Pataudi too had been that. In fact, Shahid Siddiqui, editor of Urdu weekly Nai Duniya, believes Pataudi presided over the Indian team in much more fluid and uncertain times. “When Pataudi batted, Muslims would pray, with tears in their eyes, I remember,” says Siddiqui. “In fact, the 1971 war with Pakistan was the watershed for Indian Muslims. The illusion of Pakistan as protector of Muslims was shattered.” Bangladesh was born, discrediting the two-nation theory.

Among Muslims, those not wedded to the idea of India were deprived of an alternative, competing nationality. Siddiqui says such Muslims used to migrate to Pakistan even in the 1960s—the cricketer Asif Iqbal, for instance, did so in 1961. Post-1971, Indian Muslims had no choice but to fight for a place in India. “Azhar was the face of the confident Indian Muslim,” says Siddiqui.

But for Azhar, unlike Pataudi, there was also a fall from grace.

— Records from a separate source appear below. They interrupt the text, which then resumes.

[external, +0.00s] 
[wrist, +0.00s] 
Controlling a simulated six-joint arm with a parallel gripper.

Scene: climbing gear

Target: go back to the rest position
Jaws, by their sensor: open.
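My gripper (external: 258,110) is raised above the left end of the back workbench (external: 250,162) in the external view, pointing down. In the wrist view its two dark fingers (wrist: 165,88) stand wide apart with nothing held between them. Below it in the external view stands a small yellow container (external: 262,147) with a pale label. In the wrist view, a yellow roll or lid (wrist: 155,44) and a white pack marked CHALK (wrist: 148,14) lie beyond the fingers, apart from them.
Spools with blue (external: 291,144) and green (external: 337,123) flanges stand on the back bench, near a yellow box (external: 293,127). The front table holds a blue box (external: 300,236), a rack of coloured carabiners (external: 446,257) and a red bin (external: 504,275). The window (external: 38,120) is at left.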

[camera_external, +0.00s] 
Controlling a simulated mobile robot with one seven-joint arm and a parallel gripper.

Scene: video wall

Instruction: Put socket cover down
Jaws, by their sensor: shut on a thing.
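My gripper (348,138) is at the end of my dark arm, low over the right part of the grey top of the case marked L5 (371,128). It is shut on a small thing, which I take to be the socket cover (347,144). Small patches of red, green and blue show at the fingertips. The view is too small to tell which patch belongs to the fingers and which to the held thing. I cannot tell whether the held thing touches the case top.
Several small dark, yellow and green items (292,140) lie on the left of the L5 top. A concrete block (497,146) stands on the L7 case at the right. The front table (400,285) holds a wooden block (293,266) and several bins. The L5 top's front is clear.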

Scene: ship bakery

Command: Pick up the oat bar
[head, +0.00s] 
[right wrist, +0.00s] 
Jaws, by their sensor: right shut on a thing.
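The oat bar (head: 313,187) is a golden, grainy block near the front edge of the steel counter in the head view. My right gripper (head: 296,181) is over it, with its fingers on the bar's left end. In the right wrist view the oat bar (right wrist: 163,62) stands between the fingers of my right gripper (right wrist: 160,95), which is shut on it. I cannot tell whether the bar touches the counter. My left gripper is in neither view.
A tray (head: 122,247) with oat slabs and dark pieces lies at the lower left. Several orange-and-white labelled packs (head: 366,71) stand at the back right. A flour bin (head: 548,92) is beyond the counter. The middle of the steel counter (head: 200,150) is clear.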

And it was not merely because he was accused of match-fixing. Most people Outlook spoke with—man on the street, cricketer or expert—emphasised that his divorce was more damaging than the match-fixing allegations. Take Delhi sales executive Uvais Karim, 29, who says he has no doubt that Azharuddin’s biggest mistake was to divorce his first wife. Karim wonders if there was any truth in the match-fixing allegation. Former Uttar Pradesh bowler Obaid Kamal agrees, “The veracity of those allegations can be doubted. But the divorce is a fact. Everyone asks me why he did it. I’ve had to explain to thousands of people that he had reasons.”

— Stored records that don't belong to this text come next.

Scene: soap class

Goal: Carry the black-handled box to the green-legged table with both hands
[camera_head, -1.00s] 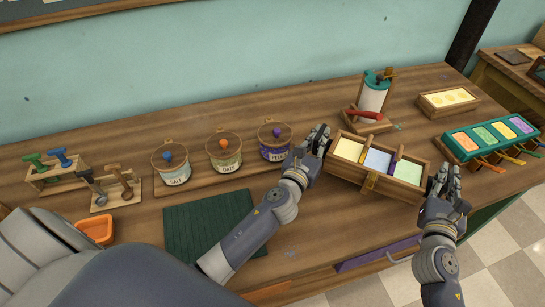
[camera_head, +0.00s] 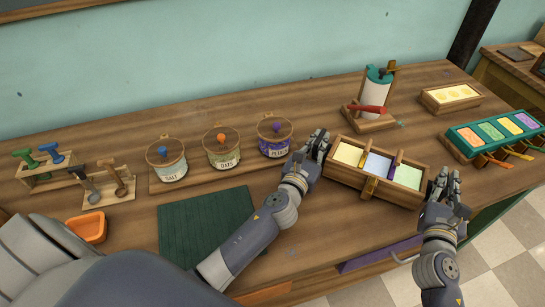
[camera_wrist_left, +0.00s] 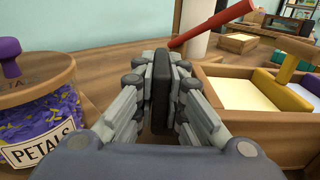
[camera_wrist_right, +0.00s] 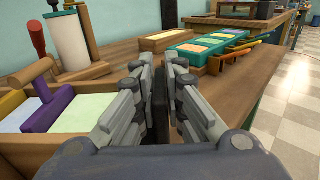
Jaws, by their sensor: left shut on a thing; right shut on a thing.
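The wooden box (camera_head: 365,187) has three compartments with pale yellow, pale blue and pale green contents. Yellow and purple handled tools lie on its dividers. My left gripper (camera_head: 321,142) is shut at its left end; in the left wrist view a black handle (camera_wrist_left: 161,90) shows between the fingers. My right gripper (camera_head: 446,186) is shut at its right end, with a dark piece (camera_wrist_right: 160,110) between its fingers. The box looks level; whether it touches the wooden bench (camera_head: 330,255) is unclear. A green part (camera_head: 488,222) shows below the bench's right end; no green-legged table is clearly identifiable.
A dispenser with a red lever (camera_head: 368,108) stands behind the box. A pale yellow tray (camera_head: 450,97) and a green tray (camera_head: 495,133) are to the right. Lidded jars (camera_head: 222,150) and a dark green mat (camera_head: 205,228) are left. Another wooden table (camera_head: 512,75) stands back right.

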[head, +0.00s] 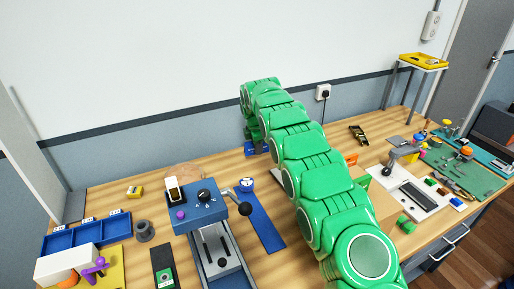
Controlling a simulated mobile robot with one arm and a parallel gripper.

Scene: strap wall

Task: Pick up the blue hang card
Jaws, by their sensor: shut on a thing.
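My green arm reaches from the lower right to the back of the wooden bench. Its end bends down there, and my gripper (254,142) is low, close to the bench top near the wall. A small blue piece, which looks like the blue hang card (262,148), shows at the gripper's tip. My gripper is shut on it. The arm hides most of the jaws and much of the card, so its tilt and any contact with the bench cannot be told.
A blue machine (201,205) with a lever and a flat blue strip (262,220) are left of my arm. A blue bin (87,235) is far left. A cardboard box (378,205), a white tray (415,190) and a green mat (468,172) are right. The back left bench is fairly clear.

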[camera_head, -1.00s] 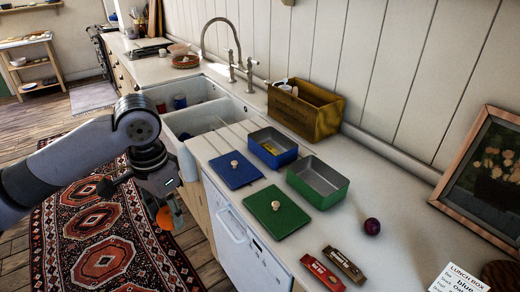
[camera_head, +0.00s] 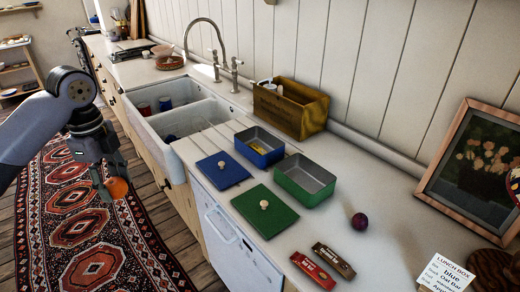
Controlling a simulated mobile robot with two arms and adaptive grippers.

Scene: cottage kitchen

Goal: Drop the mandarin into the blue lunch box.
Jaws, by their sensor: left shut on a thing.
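My left gripper (camera_head: 108,190) is shut on the orange mandarin (camera_head: 118,188) and holds it over the rug, left of the counter. The blue lunch box (camera_head: 258,146) stands open on the counter, to the right of the gripper and apart from it. Something yellow (camera_head: 259,149) lies inside it. Its blue lid (camera_head: 222,170) lies flat on the counter in front of it. My right gripper is not in view.
An open green lunch box (camera_head: 304,180) stands right of the blue one, its green lid (camera_head: 264,210) in front. A purple round fruit (camera_head: 359,220), a red bar (camera_head: 313,270) and a brown bar (camera_head: 334,261) lie farther right. A wooden crate (camera_head: 290,109) stands behind.

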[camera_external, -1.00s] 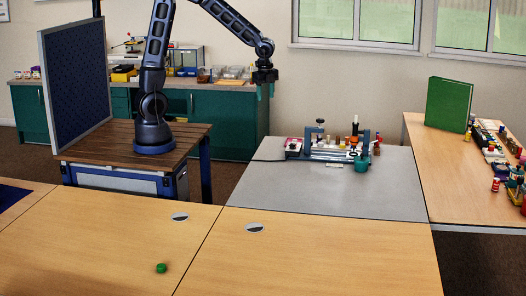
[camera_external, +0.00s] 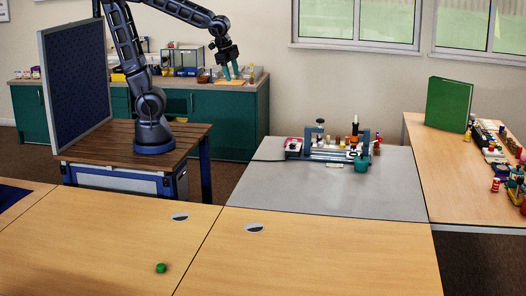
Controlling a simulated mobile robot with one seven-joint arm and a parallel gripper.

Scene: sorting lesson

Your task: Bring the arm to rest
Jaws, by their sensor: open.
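My arm (camera_external: 125,45) rises from its base on the brown wooden table at the left. It bends over at the top, and its end hangs to the right. My gripper (camera_external: 231,76) is in the air, with its teal fingers pointing down. It appears in front of the green cabinets' top in the picture. The fingers are apart, and nothing shows between them.
A grey table (camera_external: 330,195) holds a device with small coloured parts (camera_external: 330,152). A green book (camera_external: 448,104) stands on the right table among small items. A green round piece (camera_external: 161,268) lies on the front table. A blue panel (camera_external: 75,85) stands left of my arm.

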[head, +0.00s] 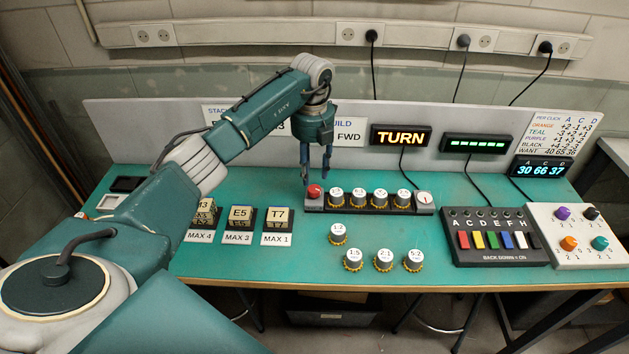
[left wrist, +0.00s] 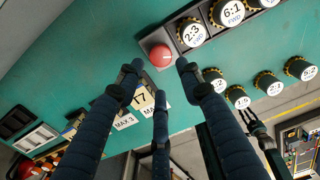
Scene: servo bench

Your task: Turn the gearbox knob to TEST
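The gearbox (head: 320,206) is a dark strip along the middle of the teal bench. A red round knob (head: 314,190) sits at its left end, followed by several white-topped round gears and a pale dial (head: 424,197) at the right end. The red knob also shows in the left wrist view (left wrist: 161,56). My left gripper (head: 318,178) points down just above the red knob. Its fingers (left wrist: 158,75) are spread apart with nothing between them; contact with the knob cannot be made out. No TEST marking is readable.
Several loose gears (head: 384,260) stand in front of the gearbox. Labelled blocks (head: 276,218) stand to its left. A switch box (head: 494,238) and a white knob panel (head: 577,237) are at the right. A lit TURN sign (head: 401,137) stands behind.

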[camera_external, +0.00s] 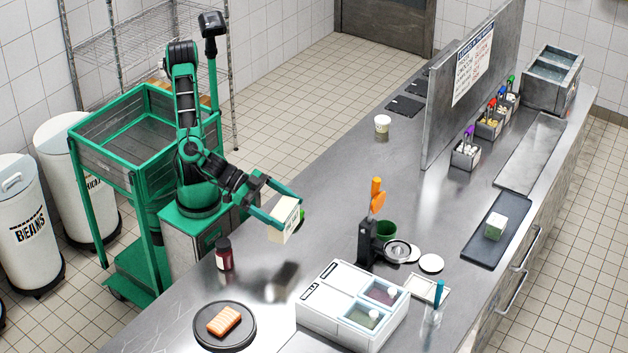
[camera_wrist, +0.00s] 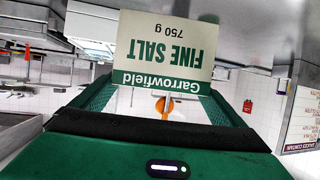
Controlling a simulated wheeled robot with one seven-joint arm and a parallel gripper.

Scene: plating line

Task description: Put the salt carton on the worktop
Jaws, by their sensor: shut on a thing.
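The salt carton (camera_external: 284,220) is a cream box with a green band. In the wrist view the salt carton (camera_wrist: 165,50) reads "Garrowfield FINE SALT 750 g" upside down. My gripper (camera_external: 283,207) is shut on it, with green fingers on both sides. The carton is tilted a little and held above the steel worktop (camera_external: 330,170), with a dark reflection or shadow on the steel below it.
A dark red-brown jar (camera_external: 223,253) and a black plate (camera_external: 207,336) with a salmon piece (camera_external: 224,321) are nearby. A white lidded box (camera_external: 320,313) stands to the right. A black holder with an orange-handled tool (camera_external: 376,196) stands beyond. Bare steel lies between jar and box.

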Imtiaz Ahmed too says Azharuddin’s divorce ended the period of obsession, he was idolised no more. Before that he was extraordinary; now he was shown to be quite fallible like anyone else. “Personally, I believe he tried to settle it as amicably as he could,” Ahmed adds. “But the divorce and his second marriage have stuck in the Muslim mind.”

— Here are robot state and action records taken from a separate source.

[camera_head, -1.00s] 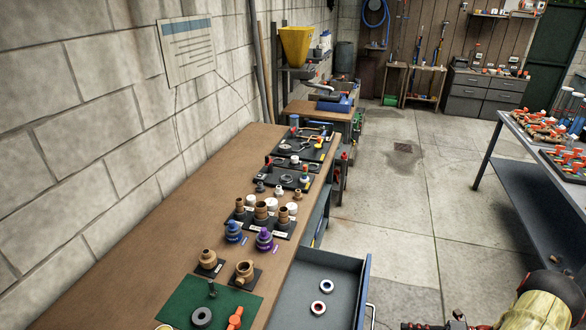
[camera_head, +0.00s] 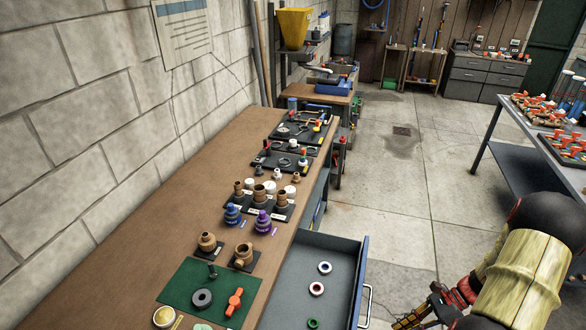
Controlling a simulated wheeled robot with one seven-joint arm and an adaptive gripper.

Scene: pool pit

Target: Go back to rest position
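My arm (camera_head: 520,275), in a pale yellow cover with dark joints, reaches in from the lower right. My gripper (camera_head: 412,322) shows only in part at the bottom edge, to the right of the open drawer. Its fingertips are cut off or too small to tell, so I cannot see whether it is open or holds anything. It is apart from the workbench (camera_head: 150,220) and the drawer (camera_head: 337,262).
The pulled-out drawer holds several small rings and juts into the aisle. The bench carries brass fittings, blue and purple parts and a green mat (camera_head: 190,283). A metal table (camera_head: 530,150) with orange-handled valves stands right. The concrete floor (camera_head: 400,190) between is clear.

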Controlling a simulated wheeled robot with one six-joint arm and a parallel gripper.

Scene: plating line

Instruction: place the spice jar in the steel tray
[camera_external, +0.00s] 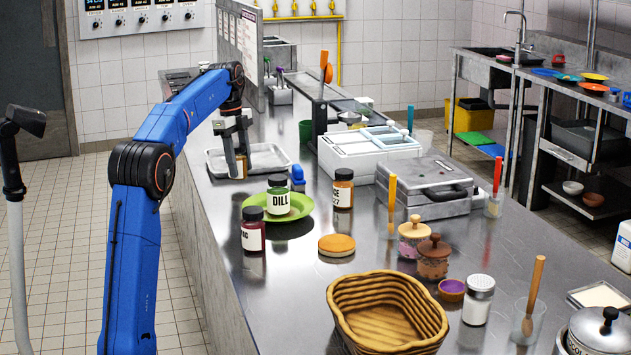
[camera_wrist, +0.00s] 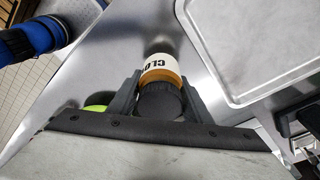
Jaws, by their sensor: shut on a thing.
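A spice jar with a black lid, a white label reading "CLO" and an orange-brown body (camera_wrist: 160,68) is between the fingers of my gripper (camera_wrist: 158,95) in the wrist view. In the external view my gripper (camera_external: 236,150) points down and is shut on this jar (camera_external: 241,168), which shows only in part. The steel tray (camera_external: 280,165) is a shallow, empty, rounded rectangle on the counter. In the wrist view the tray (camera_wrist: 235,97) lies to the right of the jar, apart from it. The jar's exact height above the counter is hard to tell.
A green plate (camera_external: 296,228) with a jar labelled DILL (camera_external: 278,203) lies in front of the tray. A red jar (camera_external: 252,236) and an orange jar (camera_external: 343,194) stand near it. A white container unit (camera_external: 350,160) is right of the tray. A wicker basket (camera_external: 385,320) sits nearer the camera.

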Happily for him, so has all the good work he did on the cricket field. Nine years after he last played for India, Azhar still causes a minor melee when he steps out on a street in Hyderabad; it’s why he could win an election from Moradabad, UP. Azhar is the reason why the likes of Karim or Sattar—perhaps lakhs like them—picked up bat and ball and dreamt of playing for India.